In an embodiment, in such cases, each relay node transmits the DMRS on a different subcarrier. The UE, on either the initial transmission, a retransmission, or both, transmits the DMRS on all subcarriers as in the cases described above. On one set of subcarriers in which the UE is transmitting the DMRS, neither relay node transmits the DMRS, and the DMRS is transmitted from UE alone. The access node can perform a channel estimate on the channel from the UE to the access node based on the DMRS signals on the subcarriers on which only the UE is transmitting the DMRS. On the subcarriers on which the UE is transmitting the DMRS along with one of the relay nodes, the access node can perform a channel estimate on the combined channel from the UE to the access node and from that relay node to the access node. The access node can then subtract the channel estimate for the channel from the UE to the access node from the combined channel estimate to calculate a channel estimate for the channel from that relay node alone to the access node. A similar process can be repeated for other relay nodes in the cell to obtain individual channel estimates for the channels from each relay node to the access node.

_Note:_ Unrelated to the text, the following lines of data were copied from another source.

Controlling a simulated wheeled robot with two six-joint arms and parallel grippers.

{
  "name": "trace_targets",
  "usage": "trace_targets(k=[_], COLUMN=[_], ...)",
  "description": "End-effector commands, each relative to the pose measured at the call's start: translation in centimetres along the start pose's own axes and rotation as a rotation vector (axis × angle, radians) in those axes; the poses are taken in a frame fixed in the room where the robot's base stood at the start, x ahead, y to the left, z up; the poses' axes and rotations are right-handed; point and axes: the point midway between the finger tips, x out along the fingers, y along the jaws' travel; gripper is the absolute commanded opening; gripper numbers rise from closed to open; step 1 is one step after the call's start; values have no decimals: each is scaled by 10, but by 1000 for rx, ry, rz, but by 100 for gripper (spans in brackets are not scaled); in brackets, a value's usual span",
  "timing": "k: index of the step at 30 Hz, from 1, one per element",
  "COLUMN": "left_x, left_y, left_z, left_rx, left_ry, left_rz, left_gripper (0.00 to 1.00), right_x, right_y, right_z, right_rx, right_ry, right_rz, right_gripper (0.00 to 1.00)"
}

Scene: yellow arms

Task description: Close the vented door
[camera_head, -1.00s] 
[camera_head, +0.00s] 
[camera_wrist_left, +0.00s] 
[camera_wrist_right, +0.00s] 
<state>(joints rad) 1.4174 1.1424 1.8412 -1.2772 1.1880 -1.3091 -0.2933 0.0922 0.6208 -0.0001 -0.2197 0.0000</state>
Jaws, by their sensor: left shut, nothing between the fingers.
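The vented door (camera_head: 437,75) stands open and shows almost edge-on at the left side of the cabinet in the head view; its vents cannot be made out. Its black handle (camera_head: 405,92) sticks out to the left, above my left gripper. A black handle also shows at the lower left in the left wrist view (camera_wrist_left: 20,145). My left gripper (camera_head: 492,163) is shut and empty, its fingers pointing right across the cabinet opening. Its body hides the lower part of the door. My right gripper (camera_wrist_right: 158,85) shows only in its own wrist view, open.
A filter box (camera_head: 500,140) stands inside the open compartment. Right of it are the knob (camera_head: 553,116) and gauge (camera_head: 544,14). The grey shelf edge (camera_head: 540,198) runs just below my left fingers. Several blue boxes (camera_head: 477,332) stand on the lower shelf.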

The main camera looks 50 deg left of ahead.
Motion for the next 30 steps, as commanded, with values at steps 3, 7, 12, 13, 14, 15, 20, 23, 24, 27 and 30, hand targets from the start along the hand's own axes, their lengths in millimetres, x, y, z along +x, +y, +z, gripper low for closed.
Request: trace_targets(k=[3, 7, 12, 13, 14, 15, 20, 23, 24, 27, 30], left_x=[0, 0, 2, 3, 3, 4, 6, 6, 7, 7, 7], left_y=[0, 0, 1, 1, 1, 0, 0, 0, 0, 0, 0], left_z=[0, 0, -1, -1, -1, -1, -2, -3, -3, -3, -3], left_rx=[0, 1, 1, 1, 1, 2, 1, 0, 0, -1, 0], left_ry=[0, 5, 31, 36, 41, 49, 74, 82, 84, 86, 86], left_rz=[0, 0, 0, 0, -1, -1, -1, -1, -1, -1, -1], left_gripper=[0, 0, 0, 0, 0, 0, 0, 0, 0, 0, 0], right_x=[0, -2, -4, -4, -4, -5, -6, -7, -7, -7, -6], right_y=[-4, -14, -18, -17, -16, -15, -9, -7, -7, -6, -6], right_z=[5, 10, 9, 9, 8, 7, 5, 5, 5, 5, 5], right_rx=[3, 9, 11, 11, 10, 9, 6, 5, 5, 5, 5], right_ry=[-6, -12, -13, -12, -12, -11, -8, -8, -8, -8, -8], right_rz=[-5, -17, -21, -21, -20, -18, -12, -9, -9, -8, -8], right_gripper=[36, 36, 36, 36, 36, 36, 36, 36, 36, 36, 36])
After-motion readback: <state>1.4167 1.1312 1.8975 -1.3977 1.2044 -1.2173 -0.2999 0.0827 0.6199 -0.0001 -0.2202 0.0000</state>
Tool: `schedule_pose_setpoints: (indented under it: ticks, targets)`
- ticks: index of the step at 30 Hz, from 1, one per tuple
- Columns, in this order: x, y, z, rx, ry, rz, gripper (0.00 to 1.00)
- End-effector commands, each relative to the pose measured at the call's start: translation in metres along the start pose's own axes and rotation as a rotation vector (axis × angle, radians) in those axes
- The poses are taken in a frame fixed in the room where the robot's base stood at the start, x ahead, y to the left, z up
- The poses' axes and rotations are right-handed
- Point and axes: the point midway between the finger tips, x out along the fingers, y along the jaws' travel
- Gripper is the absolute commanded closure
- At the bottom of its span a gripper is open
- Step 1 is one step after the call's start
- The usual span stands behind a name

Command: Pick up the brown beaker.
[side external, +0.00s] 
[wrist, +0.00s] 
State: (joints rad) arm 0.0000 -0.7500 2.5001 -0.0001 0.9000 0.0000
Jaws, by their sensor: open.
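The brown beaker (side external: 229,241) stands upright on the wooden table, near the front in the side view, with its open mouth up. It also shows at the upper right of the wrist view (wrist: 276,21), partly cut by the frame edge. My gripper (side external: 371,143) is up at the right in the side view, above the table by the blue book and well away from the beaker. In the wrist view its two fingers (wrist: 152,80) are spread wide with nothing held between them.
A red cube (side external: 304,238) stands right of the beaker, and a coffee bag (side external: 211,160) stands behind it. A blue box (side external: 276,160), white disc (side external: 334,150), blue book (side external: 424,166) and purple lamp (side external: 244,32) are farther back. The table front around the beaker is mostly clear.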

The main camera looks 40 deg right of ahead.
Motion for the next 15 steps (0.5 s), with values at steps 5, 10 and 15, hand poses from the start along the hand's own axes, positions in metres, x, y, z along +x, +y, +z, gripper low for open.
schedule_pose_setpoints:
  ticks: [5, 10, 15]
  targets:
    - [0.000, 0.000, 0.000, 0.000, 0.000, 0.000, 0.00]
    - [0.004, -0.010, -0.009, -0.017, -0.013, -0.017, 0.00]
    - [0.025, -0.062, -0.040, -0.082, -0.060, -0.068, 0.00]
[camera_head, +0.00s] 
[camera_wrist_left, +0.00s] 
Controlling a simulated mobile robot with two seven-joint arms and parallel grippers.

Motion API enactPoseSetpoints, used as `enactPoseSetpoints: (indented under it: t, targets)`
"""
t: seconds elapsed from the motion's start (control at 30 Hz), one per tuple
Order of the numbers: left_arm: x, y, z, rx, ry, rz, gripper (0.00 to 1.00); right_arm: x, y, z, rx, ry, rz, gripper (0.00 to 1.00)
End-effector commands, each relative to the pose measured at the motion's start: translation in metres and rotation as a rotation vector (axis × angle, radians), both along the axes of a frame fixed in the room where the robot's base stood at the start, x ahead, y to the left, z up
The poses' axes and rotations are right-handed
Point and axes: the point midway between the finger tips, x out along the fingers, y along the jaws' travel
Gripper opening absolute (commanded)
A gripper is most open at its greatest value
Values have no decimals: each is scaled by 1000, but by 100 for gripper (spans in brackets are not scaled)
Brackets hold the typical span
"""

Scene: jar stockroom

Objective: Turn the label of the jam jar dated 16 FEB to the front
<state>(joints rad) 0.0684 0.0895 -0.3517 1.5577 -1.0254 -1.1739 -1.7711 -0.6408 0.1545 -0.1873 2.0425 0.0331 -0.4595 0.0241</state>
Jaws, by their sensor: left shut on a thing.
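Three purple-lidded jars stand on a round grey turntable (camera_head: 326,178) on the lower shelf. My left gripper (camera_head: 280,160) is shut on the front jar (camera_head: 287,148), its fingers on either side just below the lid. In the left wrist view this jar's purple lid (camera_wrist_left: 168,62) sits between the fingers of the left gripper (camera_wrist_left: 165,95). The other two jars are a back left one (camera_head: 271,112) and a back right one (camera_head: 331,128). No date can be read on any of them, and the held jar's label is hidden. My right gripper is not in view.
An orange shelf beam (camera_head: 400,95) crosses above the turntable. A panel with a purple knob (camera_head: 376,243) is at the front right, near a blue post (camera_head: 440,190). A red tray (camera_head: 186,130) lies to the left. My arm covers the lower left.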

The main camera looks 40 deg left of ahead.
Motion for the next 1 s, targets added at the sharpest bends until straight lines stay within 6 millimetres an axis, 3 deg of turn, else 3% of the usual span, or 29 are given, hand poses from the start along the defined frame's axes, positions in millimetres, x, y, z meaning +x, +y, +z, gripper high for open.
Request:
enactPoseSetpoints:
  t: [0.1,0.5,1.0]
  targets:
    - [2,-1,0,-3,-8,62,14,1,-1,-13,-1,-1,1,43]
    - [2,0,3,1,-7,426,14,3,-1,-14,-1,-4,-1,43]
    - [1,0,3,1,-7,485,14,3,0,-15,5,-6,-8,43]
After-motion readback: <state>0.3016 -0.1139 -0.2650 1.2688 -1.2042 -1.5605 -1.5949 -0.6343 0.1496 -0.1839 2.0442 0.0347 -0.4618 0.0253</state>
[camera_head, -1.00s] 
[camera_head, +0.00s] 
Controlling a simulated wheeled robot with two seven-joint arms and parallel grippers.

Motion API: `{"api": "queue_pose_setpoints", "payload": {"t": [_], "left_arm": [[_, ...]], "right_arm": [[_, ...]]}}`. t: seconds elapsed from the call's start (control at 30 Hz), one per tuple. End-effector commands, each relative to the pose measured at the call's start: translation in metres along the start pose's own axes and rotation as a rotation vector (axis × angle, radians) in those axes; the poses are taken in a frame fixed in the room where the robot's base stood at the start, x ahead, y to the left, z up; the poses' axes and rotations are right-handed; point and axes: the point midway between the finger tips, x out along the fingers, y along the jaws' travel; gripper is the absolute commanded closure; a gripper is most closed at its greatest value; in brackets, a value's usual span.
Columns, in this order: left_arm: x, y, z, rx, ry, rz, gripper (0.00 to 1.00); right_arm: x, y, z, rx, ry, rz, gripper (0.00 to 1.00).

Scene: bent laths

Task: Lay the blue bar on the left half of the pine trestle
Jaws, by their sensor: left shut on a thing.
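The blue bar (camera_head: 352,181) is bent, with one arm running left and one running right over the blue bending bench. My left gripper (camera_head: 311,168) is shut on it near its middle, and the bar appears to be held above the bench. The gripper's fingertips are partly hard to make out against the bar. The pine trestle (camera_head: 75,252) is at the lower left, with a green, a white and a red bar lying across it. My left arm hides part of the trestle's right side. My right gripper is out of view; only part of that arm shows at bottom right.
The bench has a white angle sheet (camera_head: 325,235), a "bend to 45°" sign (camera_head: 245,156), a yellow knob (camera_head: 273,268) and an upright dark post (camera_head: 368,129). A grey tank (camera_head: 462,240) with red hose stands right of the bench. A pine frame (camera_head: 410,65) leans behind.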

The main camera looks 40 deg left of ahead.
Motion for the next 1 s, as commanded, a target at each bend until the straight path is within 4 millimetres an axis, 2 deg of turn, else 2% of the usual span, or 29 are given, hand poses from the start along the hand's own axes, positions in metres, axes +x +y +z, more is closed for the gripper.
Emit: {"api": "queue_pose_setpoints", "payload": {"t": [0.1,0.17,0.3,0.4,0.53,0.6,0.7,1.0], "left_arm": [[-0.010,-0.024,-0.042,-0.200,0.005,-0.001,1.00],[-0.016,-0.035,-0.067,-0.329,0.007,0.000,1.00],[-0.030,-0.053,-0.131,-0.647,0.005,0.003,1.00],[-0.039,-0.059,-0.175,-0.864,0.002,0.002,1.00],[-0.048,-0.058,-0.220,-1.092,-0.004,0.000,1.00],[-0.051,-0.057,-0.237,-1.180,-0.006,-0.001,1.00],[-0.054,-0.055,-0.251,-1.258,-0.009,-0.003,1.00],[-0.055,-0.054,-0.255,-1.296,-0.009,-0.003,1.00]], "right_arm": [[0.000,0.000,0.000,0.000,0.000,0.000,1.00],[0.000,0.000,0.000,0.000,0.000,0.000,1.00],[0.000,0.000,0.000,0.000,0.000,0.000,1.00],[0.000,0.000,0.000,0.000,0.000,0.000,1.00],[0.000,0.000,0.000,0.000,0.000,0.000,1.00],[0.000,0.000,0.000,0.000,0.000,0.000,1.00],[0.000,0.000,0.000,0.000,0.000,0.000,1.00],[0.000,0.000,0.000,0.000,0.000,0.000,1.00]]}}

An example of this embodiment is illustrated in FIG. 5. In this example, RN 1 transmits the DMRS on subcarriers 220A, 220D, 220G, and 220J. RN 2 transmits the DMRS on subcarriers 220B, 220E, 220H, and 220K. The UE transmits on all subcarriers, and therefore transmits the DMRS on subcarriers 220C, 220F, 220I, and 220L when neither RN 1 nor RN 2 is transmitting the DMRS. The access node can perform a channel estimate on the channel from the UE to the access node based on the DMRS signals received in subcarriers 220C, 220F, 220I, and 220L. The access node can perform a channel estimate on the combined channel from the UE to the access node and from RN 1 to the access node based on the DMRS signals received in subcarriers 220A, 220D, 220G, and 220J. The access node can then subtract the channel estimate for the channel from the UE alone that was based on the DMRS signals received in subcarriers 220C, 220F, 220I, and 220L from the combined channel estimate based on the DMRS signals received in subcarriers 220A, 220D, 220G, and 220J to calculate the channel estimate for RN 1 alone.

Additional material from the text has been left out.